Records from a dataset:
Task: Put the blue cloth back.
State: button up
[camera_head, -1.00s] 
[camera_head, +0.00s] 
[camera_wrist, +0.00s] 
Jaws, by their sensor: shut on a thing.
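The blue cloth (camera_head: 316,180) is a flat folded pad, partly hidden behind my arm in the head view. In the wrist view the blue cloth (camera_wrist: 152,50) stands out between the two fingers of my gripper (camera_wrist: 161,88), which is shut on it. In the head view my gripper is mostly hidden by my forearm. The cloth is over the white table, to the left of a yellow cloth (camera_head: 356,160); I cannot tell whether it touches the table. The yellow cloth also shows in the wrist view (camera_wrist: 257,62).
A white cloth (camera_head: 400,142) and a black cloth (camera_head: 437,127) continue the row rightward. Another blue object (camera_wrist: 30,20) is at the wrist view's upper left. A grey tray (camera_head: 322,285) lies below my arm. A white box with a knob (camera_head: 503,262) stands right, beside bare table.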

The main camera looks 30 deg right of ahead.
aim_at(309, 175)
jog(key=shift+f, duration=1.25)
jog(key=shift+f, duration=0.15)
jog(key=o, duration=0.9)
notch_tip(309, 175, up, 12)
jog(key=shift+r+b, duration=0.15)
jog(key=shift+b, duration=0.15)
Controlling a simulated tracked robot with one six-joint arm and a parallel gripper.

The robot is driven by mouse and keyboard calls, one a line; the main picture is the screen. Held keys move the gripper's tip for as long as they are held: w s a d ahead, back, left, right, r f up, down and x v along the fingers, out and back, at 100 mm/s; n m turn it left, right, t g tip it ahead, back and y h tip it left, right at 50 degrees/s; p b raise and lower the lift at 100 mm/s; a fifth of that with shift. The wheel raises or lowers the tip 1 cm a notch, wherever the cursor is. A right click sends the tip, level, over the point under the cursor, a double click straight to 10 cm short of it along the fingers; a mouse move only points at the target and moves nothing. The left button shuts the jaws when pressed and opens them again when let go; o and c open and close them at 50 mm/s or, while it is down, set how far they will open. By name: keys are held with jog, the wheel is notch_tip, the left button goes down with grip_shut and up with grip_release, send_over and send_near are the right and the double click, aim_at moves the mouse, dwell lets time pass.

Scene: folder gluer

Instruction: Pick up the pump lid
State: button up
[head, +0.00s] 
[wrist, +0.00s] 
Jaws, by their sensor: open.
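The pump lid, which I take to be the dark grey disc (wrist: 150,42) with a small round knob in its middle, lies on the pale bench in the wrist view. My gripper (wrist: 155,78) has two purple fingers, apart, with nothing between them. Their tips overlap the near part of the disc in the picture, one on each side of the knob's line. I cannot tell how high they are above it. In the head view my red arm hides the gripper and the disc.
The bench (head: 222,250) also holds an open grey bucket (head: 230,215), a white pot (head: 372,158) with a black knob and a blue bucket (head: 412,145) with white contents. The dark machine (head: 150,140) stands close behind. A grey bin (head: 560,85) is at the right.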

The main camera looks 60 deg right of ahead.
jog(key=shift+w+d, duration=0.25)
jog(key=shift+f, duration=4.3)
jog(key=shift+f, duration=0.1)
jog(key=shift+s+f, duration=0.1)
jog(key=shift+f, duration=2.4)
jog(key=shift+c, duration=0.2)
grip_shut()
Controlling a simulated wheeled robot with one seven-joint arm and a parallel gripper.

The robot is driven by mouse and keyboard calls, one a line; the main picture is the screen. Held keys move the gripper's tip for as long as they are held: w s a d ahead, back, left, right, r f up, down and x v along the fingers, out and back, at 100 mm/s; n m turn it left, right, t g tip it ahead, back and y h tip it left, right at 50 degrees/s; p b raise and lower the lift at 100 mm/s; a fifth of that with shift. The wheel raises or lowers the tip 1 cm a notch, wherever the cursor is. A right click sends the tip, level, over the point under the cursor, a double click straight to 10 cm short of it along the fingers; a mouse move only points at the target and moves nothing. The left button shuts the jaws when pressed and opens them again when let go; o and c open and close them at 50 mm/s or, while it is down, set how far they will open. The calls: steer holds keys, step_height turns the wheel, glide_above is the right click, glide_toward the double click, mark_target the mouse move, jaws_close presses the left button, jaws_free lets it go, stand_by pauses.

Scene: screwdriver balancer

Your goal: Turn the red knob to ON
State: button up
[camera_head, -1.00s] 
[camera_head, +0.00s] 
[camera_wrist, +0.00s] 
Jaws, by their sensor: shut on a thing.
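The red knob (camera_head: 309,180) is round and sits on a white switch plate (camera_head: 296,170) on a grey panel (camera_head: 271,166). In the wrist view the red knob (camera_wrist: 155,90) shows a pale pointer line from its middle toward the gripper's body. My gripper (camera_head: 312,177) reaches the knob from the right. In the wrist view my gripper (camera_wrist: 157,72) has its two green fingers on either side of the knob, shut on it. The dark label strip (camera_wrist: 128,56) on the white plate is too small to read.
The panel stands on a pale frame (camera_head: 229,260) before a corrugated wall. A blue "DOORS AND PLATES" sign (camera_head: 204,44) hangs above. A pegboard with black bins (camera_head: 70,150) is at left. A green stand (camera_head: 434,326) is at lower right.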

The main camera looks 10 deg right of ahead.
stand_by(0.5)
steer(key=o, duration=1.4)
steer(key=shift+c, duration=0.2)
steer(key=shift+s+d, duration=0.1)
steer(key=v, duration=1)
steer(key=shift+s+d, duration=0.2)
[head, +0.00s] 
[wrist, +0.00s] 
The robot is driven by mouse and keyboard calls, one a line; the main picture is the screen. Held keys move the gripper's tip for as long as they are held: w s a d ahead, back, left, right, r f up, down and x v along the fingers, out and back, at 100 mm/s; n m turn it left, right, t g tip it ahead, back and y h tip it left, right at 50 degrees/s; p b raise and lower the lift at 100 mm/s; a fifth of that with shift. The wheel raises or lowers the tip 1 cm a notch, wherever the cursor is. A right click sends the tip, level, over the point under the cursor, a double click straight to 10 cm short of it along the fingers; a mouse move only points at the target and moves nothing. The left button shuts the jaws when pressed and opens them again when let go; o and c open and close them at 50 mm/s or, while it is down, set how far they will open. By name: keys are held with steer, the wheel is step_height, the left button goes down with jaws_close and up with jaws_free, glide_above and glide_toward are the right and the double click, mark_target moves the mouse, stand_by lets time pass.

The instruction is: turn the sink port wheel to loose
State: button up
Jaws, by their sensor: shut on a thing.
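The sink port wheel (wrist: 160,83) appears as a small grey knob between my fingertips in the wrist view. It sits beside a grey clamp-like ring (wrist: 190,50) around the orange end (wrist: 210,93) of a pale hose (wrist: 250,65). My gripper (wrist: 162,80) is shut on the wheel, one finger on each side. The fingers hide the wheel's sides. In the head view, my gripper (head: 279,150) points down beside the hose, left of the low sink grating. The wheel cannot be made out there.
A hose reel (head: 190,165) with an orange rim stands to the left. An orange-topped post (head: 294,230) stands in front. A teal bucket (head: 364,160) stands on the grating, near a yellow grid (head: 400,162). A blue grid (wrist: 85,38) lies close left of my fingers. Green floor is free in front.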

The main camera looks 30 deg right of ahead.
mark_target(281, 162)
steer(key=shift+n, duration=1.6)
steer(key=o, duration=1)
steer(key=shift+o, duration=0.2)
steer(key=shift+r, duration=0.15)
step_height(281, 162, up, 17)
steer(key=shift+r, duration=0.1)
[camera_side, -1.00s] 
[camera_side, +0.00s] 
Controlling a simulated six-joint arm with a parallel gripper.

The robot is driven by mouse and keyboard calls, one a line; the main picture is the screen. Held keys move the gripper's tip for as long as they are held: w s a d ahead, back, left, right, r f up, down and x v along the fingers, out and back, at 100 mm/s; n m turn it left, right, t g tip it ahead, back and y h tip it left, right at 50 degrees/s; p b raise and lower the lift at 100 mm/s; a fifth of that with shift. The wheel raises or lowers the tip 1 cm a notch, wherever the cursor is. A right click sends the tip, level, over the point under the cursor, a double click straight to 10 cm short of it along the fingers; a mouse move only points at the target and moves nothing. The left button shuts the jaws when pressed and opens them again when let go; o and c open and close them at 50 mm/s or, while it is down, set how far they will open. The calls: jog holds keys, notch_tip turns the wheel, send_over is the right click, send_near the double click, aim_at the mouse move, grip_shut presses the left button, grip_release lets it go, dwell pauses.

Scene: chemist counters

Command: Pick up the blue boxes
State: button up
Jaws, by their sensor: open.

What this task involves
Report back each line of the entries that holds the string "parallel".

Output of the task
Controlling a simulated tracked robot with one six-joint arm and a parallel gripper.
Controlling a simulated wheeled robot with one seven-joint arm and a parallel gripper.
Controlling a simulated six-joint arm with a parallel gripper.

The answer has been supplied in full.